-------- INPUT RECORDS --------
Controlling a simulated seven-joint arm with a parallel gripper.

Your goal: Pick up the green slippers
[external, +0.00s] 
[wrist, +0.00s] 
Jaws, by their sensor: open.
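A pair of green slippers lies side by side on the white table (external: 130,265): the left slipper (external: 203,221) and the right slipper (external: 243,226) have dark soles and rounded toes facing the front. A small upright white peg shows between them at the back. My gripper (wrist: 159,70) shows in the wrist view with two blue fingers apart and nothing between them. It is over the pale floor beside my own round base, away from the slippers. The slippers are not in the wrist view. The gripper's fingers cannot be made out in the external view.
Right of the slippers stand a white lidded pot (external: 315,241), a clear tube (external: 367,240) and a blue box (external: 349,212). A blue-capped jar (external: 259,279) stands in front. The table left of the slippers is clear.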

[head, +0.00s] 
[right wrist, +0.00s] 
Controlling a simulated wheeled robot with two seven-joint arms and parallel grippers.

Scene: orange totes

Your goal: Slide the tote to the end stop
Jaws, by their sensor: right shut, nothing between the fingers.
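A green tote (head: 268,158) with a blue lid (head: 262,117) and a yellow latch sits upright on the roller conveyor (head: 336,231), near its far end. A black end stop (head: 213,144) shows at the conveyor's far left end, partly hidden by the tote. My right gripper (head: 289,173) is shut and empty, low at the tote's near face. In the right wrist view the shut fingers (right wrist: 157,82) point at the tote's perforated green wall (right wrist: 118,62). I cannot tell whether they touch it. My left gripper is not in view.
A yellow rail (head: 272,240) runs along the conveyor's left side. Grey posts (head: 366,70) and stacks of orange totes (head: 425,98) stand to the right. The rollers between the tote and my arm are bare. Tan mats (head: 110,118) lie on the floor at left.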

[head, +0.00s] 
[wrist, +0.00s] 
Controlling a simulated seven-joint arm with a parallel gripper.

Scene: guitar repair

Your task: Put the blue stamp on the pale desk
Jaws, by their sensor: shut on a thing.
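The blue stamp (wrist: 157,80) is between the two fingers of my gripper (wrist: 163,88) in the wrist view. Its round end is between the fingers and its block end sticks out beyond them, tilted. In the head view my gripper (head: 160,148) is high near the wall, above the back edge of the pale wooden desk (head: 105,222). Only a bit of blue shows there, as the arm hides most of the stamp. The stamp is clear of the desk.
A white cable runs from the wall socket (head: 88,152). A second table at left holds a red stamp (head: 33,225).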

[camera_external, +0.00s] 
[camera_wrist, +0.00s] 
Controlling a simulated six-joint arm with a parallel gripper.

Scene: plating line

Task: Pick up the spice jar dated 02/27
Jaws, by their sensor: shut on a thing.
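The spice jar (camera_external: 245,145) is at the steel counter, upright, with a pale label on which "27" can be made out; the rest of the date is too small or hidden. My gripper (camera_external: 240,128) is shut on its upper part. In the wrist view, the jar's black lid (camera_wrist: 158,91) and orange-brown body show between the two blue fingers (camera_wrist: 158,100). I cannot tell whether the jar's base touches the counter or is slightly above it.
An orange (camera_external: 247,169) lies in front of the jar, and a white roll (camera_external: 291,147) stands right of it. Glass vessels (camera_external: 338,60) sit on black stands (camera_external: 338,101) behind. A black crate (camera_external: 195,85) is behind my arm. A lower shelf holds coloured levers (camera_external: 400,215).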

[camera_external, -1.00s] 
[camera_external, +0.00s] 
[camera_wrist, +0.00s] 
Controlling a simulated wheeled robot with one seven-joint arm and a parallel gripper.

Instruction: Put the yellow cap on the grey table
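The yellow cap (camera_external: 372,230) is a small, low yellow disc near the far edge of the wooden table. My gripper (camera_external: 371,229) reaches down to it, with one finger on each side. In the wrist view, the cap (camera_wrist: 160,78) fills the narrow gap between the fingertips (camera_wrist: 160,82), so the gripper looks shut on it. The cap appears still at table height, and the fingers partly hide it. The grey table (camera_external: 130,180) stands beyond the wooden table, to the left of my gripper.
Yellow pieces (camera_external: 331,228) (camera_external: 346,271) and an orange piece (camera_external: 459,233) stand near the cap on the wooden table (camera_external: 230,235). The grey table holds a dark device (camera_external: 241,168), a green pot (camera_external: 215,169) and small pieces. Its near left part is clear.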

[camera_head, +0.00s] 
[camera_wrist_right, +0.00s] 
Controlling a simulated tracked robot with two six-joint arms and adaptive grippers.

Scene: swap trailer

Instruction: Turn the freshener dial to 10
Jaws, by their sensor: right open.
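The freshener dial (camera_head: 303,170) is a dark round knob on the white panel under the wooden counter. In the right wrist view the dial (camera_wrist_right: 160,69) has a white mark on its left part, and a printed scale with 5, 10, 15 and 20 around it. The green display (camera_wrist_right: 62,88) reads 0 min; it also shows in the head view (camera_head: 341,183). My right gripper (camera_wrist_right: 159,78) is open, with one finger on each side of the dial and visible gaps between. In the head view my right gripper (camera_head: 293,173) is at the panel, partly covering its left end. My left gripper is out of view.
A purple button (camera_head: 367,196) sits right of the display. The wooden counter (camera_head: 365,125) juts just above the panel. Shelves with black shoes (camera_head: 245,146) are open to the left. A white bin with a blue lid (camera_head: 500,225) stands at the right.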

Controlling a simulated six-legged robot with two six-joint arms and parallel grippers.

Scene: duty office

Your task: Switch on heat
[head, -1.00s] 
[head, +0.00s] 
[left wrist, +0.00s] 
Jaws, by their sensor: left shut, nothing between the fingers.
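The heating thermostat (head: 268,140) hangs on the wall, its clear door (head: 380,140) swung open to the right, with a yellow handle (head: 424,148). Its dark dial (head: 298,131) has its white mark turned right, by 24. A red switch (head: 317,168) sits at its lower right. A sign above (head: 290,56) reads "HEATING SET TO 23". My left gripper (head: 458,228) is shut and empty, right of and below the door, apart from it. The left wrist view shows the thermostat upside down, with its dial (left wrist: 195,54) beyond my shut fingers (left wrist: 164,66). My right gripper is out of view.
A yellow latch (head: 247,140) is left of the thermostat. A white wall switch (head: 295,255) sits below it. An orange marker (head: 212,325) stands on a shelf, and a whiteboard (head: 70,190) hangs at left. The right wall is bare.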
--------
### SHORT EXERCISE
Set down exactly the lines that begin the records and continue through the line bearing "Your goal: Slide the tote to the end stop"; include both ends.

### RESULT BELOW
Controlling a simulated seven-joint arm with a parallel gripper.

Your goal: Pick up the green slippers
[external, +0.00s] 
[wrist, +0.00s] 
Jaws, by their sensor: open.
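A pair of green slippers lies side by side on the white table (external: 130,265): the left slipper (external: 203,221) and the right slipper (external: 243,226) have dark soles and rounded toes facing the front. A small upright white peg shows between them at the back. My gripper (wrist: 159,70) shows in the wrist view with two blue fingers apart and nothing between them. It is over the pale floor beside my own round base, away from the slippers. The slippers are not in the wrist view. The gripper's fingers cannot be made out in the external view.
Right of the slippers stand a white lidded pot (external: 315,241), a clear tube (external: 367,240) and a blue box (external: 349,212). A blue-capped jar (external: 259,279) stands in front. The table left of the slippers is clear.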

[head, +0.00s] 
[right wrist, +0.00s] 
Controlling a simulated wheeled robot with two seven-joint arms and parallel grippers.

Scene: orange totes

Your goal: Slide the tote to the end stop

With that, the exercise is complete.